**STATED GOAL**
Transcribe each line of the records below exactly, excluding any embedded images.
--- --- ---
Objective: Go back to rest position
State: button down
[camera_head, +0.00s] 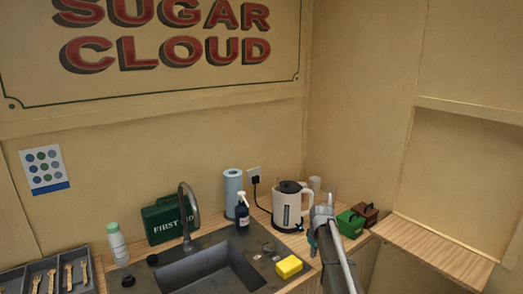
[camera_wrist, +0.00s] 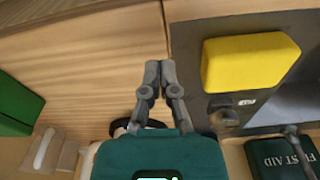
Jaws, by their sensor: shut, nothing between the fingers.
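My gripper (camera_wrist: 160,68) shows in the wrist view with its two grey fingertips together and nothing between them. It is over the wooden counter (camera_wrist: 90,60), left of the yellow sponge (camera_wrist: 250,60) and apart from it. In the head view my arm reaches up from the bottom right, in front of the counter to the right of the sink (camera_head: 205,270). There the fingers are mostly hidden by the arm, with only a bit of teal showing.
A kettle (camera_head: 289,207) stands close behind my arm. A green box (camera_head: 350,223) and a brown box (camera_head: 367,213) are just right of it. The sponge (camera_head: 289,267) is to its left. Soap bottle (camera_head: 242,212), tap (camera_head: 187,215) and first aid case (camera_head: 165,219) stand farther left. The right shelf (camera_head: 440,250) is bare.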

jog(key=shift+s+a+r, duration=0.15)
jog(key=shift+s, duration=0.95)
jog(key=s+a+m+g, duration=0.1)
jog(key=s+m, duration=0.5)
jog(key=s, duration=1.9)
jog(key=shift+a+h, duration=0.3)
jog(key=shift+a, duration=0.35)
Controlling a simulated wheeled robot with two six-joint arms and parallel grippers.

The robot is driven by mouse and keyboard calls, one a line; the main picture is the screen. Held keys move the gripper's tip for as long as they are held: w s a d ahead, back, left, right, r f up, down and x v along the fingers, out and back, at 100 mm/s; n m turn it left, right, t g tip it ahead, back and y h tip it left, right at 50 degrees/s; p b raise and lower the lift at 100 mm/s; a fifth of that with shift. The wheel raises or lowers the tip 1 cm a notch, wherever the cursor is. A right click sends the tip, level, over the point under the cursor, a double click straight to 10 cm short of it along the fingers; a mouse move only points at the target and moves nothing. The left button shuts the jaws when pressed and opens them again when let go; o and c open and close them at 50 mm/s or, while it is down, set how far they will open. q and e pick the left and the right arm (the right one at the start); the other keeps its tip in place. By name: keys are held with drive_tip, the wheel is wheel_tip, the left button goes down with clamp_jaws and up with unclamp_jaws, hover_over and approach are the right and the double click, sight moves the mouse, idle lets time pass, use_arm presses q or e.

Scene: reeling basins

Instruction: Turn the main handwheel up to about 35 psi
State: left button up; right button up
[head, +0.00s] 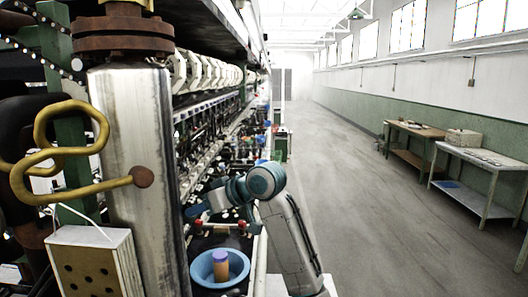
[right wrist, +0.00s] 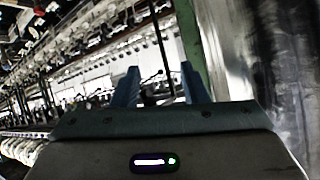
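I cannot make out a handwheel or a readable pressure gauge in either view. A thick steel pipe (head: 140,170) stands at the left in the head view, with a rusty flange (head: 122,35) on top. A curled brass-coloured tube (head: 60,152) joins its side. My right gripper (head: 197,211) is just right of the pipe, above the basin area, partly hidden. In the right wrist view my right gripper (right wrist: 160,85) has its two blue fingers apart with nothing clear between them. The left gripper is not in view.
A blue basin (head: 203,268) holding an orange cylinder with a purple top (head: 220,262) lies below my right arm. Small red knobs (head: 241,227) stand behind it. A long reeling machine (head: 195,120) runs along the left. The aisle (head: 375,235) is clear; tables (head: 480,160) line the right wall.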

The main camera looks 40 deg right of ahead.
--- --- ---
**EXERCISE ANSWER**
Objective: Go back to rest position
State: button down
[camera_head, +0.00s] 
[camera_wrist, +0.00s] 
Jaws, by their sensor: shut, nothing between the fingers.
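My gripper (camera_wrist: 160,68) shows in the wrist view with its two grey fingertips together and nothing between them. It is over the wooden counter (camera_wrist: 90,60), left of the yellow sponge (camera_wrist: 250,60) and apart from it. In the head view my arm reaches up from the bottom right, in front of the counter to the right of the sink (camera_head: 205,270). There the fingers are mostly hidden by the arm, with only a bit of teal showing.
A kettle (camera_head: 289,207) stands close behind my arm. A green box (camera_head: 350,223) and a brown box (camera_head: 367,213) are just right of it. The sponge (camera_head: 289,267) is to its left. Soap bottle (camera_head: 242,212), tap (camera_head: 187,215) and first aid case (camera_head: 165,219) stand farther left. The right shelf (camera_head: 440,250) is bare.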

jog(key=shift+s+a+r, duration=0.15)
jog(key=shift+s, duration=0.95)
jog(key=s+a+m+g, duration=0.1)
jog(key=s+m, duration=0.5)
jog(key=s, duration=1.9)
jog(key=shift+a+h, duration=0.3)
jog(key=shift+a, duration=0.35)
Controlling a simulated wheeled robot with two six-joint arms and parallel grippers.

The robot is driven by mouse and keyboard calls, one a line; the main picture is the screen. Held keys move the gripper's tip for as long as they are held: w s a d ahead, back, left, right, r f up, down and x v along the fingers, out and back, at 100 mm/s; n m turn it left, right, t g tip it ahead, back and y h tip it left, right at 50 degrees/s; p b raise and lower the lift at 100 mm/s; a fifth of that with shift. The wheel raises or lowers the tip 1 cm a notch, wherever the cursor is. A right click sends the tip, level, over the point under the cursor, a double click straight to 10 cm short of it along the fingers; a mouse move only points at the target and moves nothing. The left button shuts the jaws when pressed and opens them again when let go; o and c open and close them at 50 mm/s or, while it is down, set how far they will open. q and e pick the left and the right arm (the right one at the start); the other keeps its tip in place. By name: keys are held with drive_tip, the wheel is wheel_tip, the left button goes down with clamp_jaws and up with unclamp_jaws, hover_over and approach are the right and the double click, sight moves the mouse, idle lets time pass, use_arm presses q or e.

Scene: reeling basins

Instruction: Turn the main handwheel up to about 35 psi
State: left button up; right button up
[head, +0.00s] 
[right wrist, +0.00s] 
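I cannot make out a handwheel or a readable pressure gauge in either view. A thick steel pipe (head: 140,170) stands at the left in the head view, with a rusty flange (head: 122,35) on top. A curled brass-coloured tube (head: 60,152) joins its side. My right gripper (head: 197,211) is just right of the pipe, above the basin area, partly hidden. In the right wrist view my right gripper (right wrist: 160,85) has its two blue fingers apart with nothing clear between them. The left gripper is not in view.
A blue basin (head: 203,268) holding an orange cylinder with a purple top (head: 220,262) lies below my right arm. Small red knobs (head: 241,227) stand behind it. A long reeling machine (head: 195,120) runs along the left. The aisle (head: 375,235) is clear; tables (head: 480,160) line the right wall.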

The main camera looks 40 deg right of ahead.

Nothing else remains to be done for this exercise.